To do:
Which lines have the string "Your"? Copy all of them from the entries below.

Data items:

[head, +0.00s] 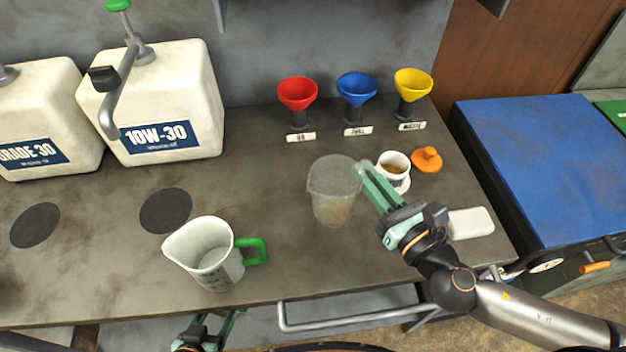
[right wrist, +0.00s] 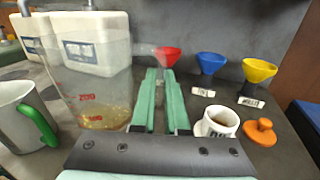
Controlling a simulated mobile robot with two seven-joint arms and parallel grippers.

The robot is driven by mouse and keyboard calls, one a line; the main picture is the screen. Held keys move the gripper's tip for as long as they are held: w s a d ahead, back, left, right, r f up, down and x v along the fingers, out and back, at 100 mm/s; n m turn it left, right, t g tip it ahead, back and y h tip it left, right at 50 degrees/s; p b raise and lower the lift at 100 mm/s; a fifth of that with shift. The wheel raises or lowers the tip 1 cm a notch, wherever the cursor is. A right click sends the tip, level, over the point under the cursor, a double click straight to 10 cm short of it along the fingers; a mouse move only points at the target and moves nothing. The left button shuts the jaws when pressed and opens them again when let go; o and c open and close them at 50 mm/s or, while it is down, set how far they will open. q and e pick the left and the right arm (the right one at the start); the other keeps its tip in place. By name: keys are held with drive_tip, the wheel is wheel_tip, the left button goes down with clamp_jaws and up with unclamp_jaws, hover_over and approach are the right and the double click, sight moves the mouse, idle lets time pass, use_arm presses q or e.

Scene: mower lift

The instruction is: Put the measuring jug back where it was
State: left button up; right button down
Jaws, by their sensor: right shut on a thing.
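A clear measuring jug (head: 332,192) with a little amber liquid in its bottom is at the middle of the bench, upright. In the right wrist view the clear jug (right wrist: 92,95) shows red marks and stands just left of my fingers. My right gripper (head: 368,180) is shut on the clear jug at its right side; the gripped part is hidden by the fingers. I cannot tell whether its base touches the bench. A white jug (head: 207,255) with a green handle stands nearer the front left. My left gripper (head: 210,328) is low at the front edge, partly cut off.
Two white oil containers (head: 165,100) stand at the back left, with dark round pads (head: 166,211) before them. Red, blue and yellow funnels (head: 412,85) stand at the back. A white cup (head: 394,170), an orange cap (head: 427,159) and a white block (head: 470,223) are right.

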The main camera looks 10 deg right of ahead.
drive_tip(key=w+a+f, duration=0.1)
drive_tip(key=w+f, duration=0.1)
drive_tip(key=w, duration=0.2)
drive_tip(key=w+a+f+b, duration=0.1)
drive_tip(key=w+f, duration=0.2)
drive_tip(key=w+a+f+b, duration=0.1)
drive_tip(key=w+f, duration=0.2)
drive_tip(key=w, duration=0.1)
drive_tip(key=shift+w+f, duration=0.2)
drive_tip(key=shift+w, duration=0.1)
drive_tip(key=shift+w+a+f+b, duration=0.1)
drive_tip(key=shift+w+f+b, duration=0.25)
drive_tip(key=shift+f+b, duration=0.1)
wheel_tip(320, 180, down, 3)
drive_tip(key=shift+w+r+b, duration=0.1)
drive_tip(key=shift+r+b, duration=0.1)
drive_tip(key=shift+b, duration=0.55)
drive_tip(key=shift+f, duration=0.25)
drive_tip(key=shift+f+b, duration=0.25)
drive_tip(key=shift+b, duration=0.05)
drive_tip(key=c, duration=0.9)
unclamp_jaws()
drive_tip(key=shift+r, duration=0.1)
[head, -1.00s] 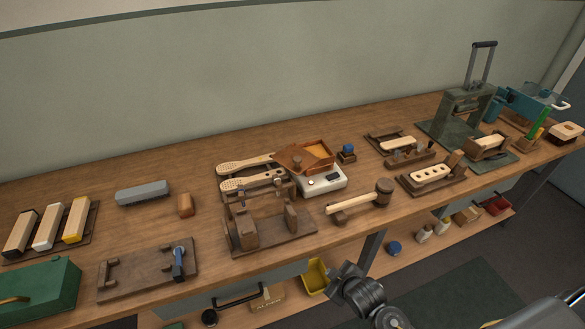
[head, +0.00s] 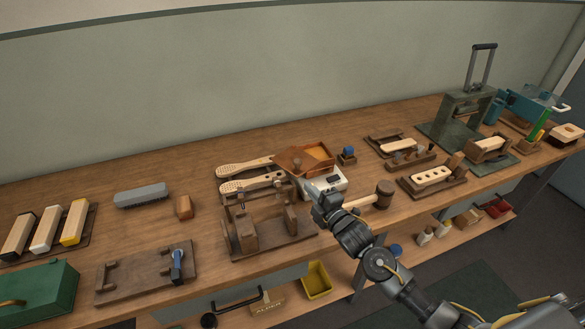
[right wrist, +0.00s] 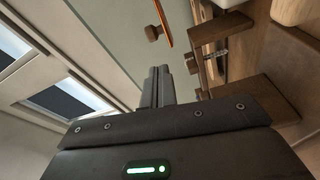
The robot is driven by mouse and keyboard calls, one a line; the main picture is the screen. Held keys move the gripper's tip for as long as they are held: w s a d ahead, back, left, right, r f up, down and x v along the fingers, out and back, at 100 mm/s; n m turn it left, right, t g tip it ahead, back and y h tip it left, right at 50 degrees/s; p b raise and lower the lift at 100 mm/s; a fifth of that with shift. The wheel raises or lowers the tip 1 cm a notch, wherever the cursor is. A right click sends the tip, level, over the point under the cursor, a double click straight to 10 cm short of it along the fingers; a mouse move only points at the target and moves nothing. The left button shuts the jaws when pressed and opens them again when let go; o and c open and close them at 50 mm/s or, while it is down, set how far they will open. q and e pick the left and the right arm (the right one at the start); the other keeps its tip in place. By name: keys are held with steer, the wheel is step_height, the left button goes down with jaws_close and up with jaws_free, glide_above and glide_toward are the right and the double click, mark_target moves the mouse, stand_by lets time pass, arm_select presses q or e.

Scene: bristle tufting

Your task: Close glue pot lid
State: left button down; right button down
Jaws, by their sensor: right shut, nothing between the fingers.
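The glue pot (head: 326,166) is a copper-brown open box with amber inside, at the middle of the bench by a white unit with a dark control (head: 333,181). In the right wrist view the lid (right wrist: 163,22) shows as a thin orange edge with a wooden knob (right wrist: 152,33). My right gripper (head: 306,185) is shut and empty, just in front of the lid; I cannot tell whether it touches. My left gripper is out of view.
A wooden clamp fixture (head: 243,235) stands close to the left of my right gripper. Two perforated pale paddles (head: 245,184) lie behind it. A mallet (head: 383,194) lies to the right. A small blue-topped bottle (head: 348,153) stands behind right. Bare bench lies at the back left.

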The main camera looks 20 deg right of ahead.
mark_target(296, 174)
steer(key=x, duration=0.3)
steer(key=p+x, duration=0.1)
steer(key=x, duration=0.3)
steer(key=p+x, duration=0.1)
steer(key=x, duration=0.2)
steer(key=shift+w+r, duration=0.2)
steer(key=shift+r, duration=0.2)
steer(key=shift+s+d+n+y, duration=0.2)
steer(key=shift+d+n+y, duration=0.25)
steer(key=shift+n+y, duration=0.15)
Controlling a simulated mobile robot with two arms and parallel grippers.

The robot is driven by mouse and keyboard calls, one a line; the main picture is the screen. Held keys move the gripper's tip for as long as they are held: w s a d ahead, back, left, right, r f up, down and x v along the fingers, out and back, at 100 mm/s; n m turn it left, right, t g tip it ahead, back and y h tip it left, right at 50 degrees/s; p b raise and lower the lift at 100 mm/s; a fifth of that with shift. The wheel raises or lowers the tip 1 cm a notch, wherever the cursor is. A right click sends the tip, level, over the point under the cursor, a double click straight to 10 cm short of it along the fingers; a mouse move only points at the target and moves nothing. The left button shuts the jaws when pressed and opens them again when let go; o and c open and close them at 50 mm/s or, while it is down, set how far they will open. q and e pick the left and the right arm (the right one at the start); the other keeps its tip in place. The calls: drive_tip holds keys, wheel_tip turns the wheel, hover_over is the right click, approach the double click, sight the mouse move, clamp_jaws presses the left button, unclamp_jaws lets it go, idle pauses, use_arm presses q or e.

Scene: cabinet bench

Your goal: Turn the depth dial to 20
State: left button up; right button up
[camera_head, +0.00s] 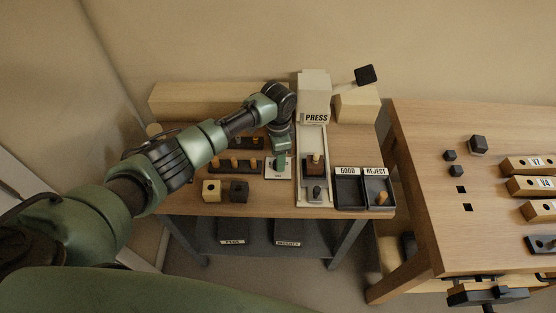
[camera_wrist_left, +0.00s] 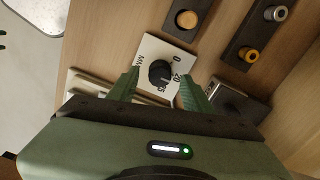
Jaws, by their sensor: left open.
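The depth dial is a black round knob (camera_wrist_left: 161,72) on a white square plate (camera_wrist_left: 152,47) with printed marks, among them 0 and 20. Which mark the knob points to is not clear. In the head view the dial plate (camera_head: 271,175) lies on the bench just left of the press, partly hidden by my gripper. My left gripper (camera_wrist_left: 160,77) is open, with one green finger on each side of the knob; I cannot tell whether they touch it. It also shows from above in the head view (camera_head: 280,160). My right gripper is not in view.
The press (camera_head: 314,95) with its black-knobbed lever (camera_head: 365,75) stands right of the dial. GOOD and REJECT trays (camera_head: 348,190) are further right. Dark racks with pegs (camera_head: 222,164) lie left of the dial, and two small blocks (camera_head: 212,190) lie in front. Another table (camera_head: 420,180) stands at right.

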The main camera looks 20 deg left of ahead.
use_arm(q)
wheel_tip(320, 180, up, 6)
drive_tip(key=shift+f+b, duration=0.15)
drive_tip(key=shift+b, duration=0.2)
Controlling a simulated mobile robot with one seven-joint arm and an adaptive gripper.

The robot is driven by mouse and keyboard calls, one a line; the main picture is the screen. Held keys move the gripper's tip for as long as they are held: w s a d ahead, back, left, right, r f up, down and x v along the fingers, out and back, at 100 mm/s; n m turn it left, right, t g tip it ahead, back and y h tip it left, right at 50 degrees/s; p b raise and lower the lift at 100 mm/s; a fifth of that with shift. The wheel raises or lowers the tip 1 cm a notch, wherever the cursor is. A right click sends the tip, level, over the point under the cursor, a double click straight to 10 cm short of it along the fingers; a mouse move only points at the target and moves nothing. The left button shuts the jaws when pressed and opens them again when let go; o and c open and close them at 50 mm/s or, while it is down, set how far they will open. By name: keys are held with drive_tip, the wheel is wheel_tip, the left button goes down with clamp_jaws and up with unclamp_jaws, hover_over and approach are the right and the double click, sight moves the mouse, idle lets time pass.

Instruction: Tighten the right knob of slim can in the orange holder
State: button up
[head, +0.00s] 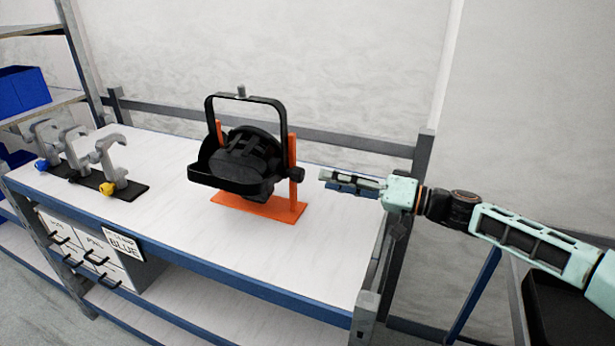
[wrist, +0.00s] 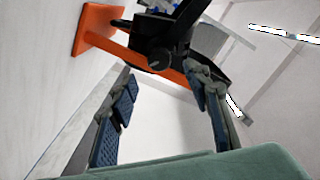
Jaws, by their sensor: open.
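A black slim par can (head: 248,158) with a yoke hangs in the orange holder (head: 262,208) on the workbench. Its right knob (head: 296,174) is small and black and sits at the outer side of the right orange upright. In the wrist view the knob (wrist: 161,60) shows as a dark round end, ahead of and between the fingers. My gripper (head: 324,179) points left, to the right of the knob and apart from it. The gripper in the wrist view (wrist: 160,95) has its two padded fingers spread, with nothing between the pads. The left knob is hidden in both views.
Several grey clamps (head: 110,165) with coloured knobs stand on a black strip at the bench's left. The white bench top (head: 180,222) is clear in front of the holder. A rail (head: 350,142) runs along the back, with a post (head: 421,155) behind my arm.

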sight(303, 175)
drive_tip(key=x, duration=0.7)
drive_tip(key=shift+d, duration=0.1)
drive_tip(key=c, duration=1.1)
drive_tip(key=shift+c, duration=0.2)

The completed task:
Your task: Close glue pot lid
Your goal: Turn the depth dial to 20

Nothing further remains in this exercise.